**Instructions to follow**
Return all lines below containing the word "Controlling".

**Materials provided**
▬▬▬
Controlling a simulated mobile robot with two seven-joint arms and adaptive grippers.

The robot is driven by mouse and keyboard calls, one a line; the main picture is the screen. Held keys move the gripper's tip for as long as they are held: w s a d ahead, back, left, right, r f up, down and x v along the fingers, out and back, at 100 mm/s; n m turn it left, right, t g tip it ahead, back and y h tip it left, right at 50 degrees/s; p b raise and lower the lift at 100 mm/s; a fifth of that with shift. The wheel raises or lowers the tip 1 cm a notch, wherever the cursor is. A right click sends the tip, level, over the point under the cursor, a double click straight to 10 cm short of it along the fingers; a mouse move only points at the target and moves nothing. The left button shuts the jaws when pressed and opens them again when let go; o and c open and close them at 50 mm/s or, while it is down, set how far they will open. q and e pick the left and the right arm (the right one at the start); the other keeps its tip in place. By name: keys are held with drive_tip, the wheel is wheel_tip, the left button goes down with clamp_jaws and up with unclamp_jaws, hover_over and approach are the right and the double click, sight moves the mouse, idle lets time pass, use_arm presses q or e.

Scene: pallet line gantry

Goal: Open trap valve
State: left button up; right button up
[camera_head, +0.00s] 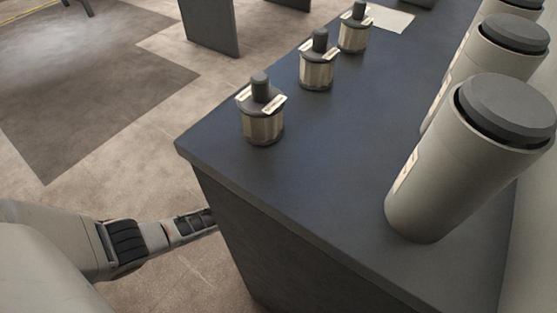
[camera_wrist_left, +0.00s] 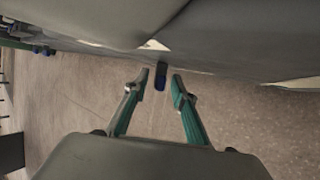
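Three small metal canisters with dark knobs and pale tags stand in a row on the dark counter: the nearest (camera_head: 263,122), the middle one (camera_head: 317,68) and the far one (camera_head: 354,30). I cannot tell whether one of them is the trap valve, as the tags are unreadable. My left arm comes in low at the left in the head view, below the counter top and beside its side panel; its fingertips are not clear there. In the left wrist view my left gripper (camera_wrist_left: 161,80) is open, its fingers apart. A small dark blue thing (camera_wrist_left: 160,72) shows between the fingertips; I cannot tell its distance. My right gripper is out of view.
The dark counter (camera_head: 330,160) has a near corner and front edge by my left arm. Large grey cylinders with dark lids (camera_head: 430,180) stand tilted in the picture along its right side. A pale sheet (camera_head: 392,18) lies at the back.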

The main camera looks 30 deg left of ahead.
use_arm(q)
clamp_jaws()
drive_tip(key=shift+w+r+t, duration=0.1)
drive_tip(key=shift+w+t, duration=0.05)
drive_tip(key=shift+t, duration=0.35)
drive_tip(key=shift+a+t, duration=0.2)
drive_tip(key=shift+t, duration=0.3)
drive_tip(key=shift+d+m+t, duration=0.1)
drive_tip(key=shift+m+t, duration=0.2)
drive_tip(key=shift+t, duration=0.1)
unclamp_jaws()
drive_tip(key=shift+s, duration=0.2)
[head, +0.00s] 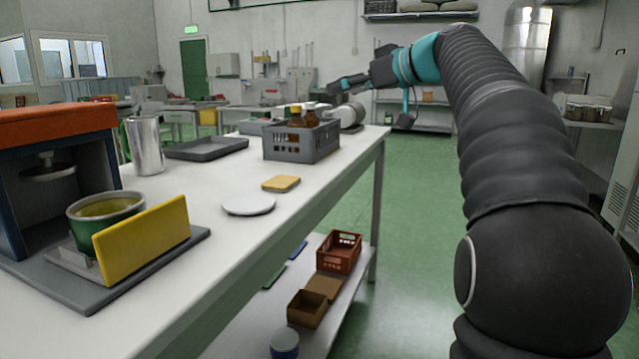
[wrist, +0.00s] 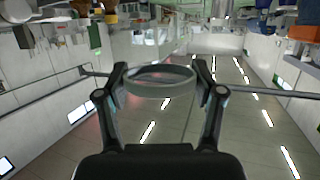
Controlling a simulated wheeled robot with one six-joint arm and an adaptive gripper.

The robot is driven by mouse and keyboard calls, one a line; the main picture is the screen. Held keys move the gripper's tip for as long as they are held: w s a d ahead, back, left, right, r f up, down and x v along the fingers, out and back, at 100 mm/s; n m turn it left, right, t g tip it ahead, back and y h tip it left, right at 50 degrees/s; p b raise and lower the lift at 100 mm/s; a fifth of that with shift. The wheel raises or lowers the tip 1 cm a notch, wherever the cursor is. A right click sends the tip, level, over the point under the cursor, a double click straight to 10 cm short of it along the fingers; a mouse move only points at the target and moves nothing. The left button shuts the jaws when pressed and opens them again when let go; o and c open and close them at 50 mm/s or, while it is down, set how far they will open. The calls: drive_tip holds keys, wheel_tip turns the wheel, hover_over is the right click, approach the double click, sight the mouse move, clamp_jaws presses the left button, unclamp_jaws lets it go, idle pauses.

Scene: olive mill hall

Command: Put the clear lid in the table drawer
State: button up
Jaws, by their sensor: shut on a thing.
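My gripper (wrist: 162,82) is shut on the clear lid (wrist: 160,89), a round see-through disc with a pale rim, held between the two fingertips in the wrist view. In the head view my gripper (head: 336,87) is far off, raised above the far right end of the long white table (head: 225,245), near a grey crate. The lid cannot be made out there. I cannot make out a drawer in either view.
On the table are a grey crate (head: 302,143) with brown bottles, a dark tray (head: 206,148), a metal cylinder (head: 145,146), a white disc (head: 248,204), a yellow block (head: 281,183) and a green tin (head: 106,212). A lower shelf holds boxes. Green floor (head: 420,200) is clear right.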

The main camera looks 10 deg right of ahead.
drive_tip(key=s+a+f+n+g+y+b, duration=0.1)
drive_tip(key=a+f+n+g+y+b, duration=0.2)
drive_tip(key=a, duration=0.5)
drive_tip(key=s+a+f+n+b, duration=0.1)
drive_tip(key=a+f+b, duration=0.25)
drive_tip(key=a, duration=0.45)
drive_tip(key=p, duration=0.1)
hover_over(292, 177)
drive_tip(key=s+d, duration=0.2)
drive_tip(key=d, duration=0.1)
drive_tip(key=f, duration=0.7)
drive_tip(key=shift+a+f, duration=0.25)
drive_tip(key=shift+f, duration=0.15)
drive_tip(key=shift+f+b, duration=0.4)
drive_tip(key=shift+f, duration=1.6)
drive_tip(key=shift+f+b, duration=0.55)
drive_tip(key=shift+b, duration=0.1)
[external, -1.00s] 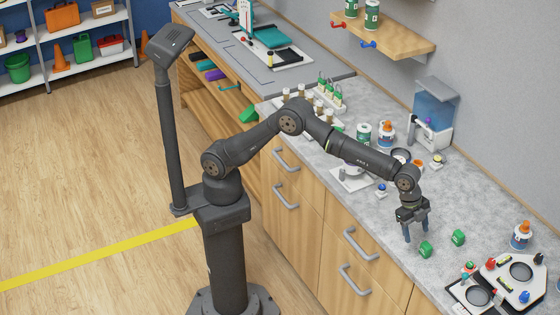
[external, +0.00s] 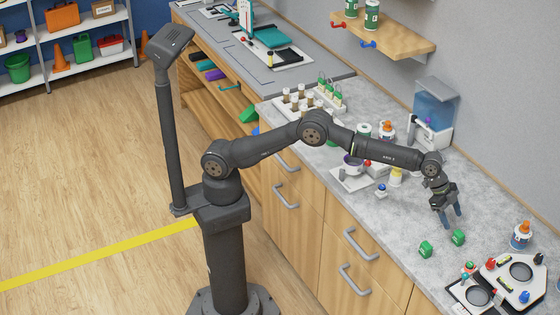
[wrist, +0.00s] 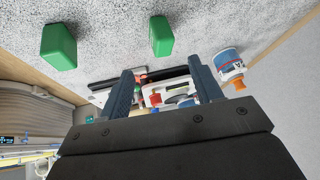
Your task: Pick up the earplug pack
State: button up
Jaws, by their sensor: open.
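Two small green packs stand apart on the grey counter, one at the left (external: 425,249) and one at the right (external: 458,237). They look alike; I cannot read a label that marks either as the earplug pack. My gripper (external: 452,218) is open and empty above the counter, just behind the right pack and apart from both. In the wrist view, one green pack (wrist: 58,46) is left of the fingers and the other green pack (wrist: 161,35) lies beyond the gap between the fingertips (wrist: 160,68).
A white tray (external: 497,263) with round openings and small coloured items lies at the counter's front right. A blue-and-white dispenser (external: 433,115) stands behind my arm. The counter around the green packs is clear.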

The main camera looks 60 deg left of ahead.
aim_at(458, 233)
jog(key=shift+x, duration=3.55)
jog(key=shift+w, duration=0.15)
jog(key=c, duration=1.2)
▬▬▬
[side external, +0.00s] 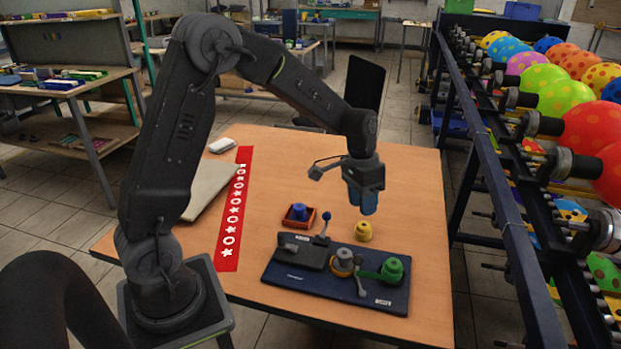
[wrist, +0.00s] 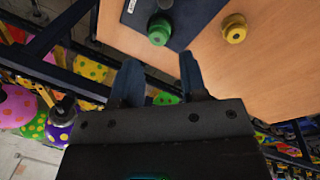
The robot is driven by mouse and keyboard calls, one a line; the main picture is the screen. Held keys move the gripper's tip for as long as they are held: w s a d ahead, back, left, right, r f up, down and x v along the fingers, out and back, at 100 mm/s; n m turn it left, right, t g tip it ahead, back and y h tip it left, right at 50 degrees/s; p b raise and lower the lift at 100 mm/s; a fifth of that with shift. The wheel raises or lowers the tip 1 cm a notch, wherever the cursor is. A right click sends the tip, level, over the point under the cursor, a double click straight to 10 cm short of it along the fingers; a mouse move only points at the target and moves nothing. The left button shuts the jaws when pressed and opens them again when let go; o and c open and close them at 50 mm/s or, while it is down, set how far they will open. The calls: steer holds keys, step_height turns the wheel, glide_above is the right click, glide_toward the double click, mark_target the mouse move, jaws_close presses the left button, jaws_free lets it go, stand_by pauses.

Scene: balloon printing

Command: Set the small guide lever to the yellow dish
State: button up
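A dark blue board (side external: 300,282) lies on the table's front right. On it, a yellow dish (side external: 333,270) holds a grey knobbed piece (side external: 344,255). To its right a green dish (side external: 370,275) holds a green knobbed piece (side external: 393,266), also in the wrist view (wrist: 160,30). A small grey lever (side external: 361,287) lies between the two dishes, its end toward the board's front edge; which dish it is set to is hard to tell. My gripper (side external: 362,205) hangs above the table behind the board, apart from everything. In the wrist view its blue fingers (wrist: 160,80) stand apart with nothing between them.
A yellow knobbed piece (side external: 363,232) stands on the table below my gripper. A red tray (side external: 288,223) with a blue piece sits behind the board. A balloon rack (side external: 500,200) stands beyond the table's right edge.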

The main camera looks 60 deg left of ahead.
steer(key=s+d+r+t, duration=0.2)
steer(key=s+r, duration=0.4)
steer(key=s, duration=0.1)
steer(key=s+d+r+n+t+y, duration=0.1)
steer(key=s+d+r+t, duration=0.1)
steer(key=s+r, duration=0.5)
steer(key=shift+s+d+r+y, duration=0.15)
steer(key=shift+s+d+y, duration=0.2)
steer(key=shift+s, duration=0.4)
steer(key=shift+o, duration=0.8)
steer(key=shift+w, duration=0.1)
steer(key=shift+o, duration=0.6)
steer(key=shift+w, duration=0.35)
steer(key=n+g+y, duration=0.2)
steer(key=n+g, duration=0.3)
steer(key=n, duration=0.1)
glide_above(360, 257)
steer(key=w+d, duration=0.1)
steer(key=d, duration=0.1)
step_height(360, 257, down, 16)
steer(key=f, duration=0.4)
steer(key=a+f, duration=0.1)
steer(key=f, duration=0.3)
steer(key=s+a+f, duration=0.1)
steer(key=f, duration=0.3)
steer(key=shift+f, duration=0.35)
▬▬▬
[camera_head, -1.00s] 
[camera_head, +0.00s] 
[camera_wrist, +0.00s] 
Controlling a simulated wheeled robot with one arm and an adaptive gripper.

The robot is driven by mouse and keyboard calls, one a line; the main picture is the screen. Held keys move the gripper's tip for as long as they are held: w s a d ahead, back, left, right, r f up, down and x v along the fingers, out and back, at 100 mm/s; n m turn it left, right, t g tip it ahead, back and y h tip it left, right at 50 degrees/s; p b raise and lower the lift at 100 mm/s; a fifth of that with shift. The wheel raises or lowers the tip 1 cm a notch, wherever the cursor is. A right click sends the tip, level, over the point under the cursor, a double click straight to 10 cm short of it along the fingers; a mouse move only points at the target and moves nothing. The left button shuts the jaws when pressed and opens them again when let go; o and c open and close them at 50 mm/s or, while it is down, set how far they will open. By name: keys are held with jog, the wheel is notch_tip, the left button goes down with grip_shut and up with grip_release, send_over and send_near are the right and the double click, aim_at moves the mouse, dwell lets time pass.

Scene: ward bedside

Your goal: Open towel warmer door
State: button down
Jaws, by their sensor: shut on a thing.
▬▬▬
**Correct result**
Controlling a simulated mobile robot with two seven-joint arms and adaptive grippers.
Controlling a simulated wheeled robot with one six-joint arm and an adaptive gripper.
Controlling a simulated wheeled robot with one arm and an adaptive gripper.

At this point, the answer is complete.